YOUR TASK: Set every line down exactly, from the one that has "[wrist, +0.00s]" through the final one, and keep the pictures out.

━━━━━ DATA SECTION ━━━━━

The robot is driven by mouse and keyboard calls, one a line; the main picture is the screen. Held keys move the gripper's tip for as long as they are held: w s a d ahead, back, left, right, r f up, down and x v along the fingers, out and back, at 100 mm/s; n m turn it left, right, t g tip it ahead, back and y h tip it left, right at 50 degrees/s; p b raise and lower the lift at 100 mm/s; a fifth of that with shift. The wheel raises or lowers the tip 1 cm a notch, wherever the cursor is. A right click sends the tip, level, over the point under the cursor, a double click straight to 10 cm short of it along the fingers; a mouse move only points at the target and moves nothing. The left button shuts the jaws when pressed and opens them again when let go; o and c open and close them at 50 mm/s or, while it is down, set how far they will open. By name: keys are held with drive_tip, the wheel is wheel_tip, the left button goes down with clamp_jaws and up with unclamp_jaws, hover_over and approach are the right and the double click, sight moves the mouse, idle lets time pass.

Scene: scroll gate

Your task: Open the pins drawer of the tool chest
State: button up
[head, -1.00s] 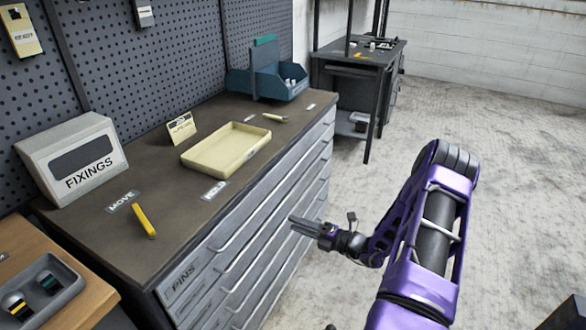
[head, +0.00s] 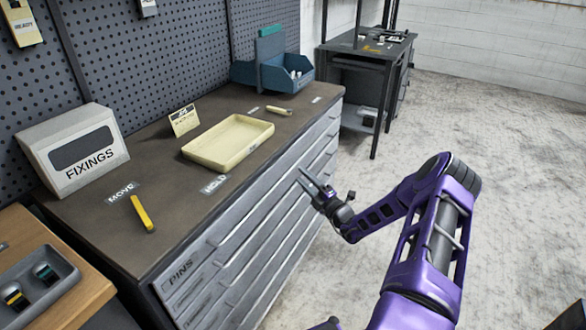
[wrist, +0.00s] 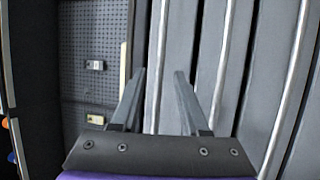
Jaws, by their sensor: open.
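The grey tool chest (head: 160,243) has a dark top and a stack of wide drawers with long bar handles on its front. The pins drawer (head: 181,272) is the top one, labelled PINS at its near left end, and it looks shut. My gripper (head: 306,178) is in front of the chest's upper drawers, towards the far right end. In the wrist view my gripper (wrist: 160,76) is open and empty, its fingers pointing at the drawer fronts. Several vertical handle bars (wrist: 221,65) show there. I cannot tell whether a finger touches a handle.
On the chest top are a cream tray (head: 228,143), a yellow tool (head: 142,213), a FIXINGS box (head: 72,150) and a blue bin (head: 285,75). A wooden bench (head: 85,280) stands at the near left.

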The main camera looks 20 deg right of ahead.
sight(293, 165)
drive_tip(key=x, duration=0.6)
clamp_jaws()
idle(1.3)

━━━━━

COMPLETE ANSWER:
[wrist, +0.00s] 
Jaws, by their sensor: open.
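The grey tool chest (head: 160,243) has a dark top and a stack of wide drawers with long bar handles on its front. The pins drawer (head: 181,272) is the top one, labelled PINS at its near left end, and it looks shut. My gripper (head: 306,178) is in front of the chest's upper drawers, towards the far right end. In the wrist view my gripper (wrist: 160,76) is open and empty, its fingers pointing at the drawer fronts. Several vertical handle bars (wrist: 221,65) show there. I cannot tell whether a finger touches a handle.
On the chest top are a cream tray (head: 228,143), a yellow tool (head: 142,213), a FIXINGS box (head: 72,150) and a blue bin (head: 285,75). A wooden bench (head: 85,280) stands at the near left.

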The main camera looks 20 deg right of ahead.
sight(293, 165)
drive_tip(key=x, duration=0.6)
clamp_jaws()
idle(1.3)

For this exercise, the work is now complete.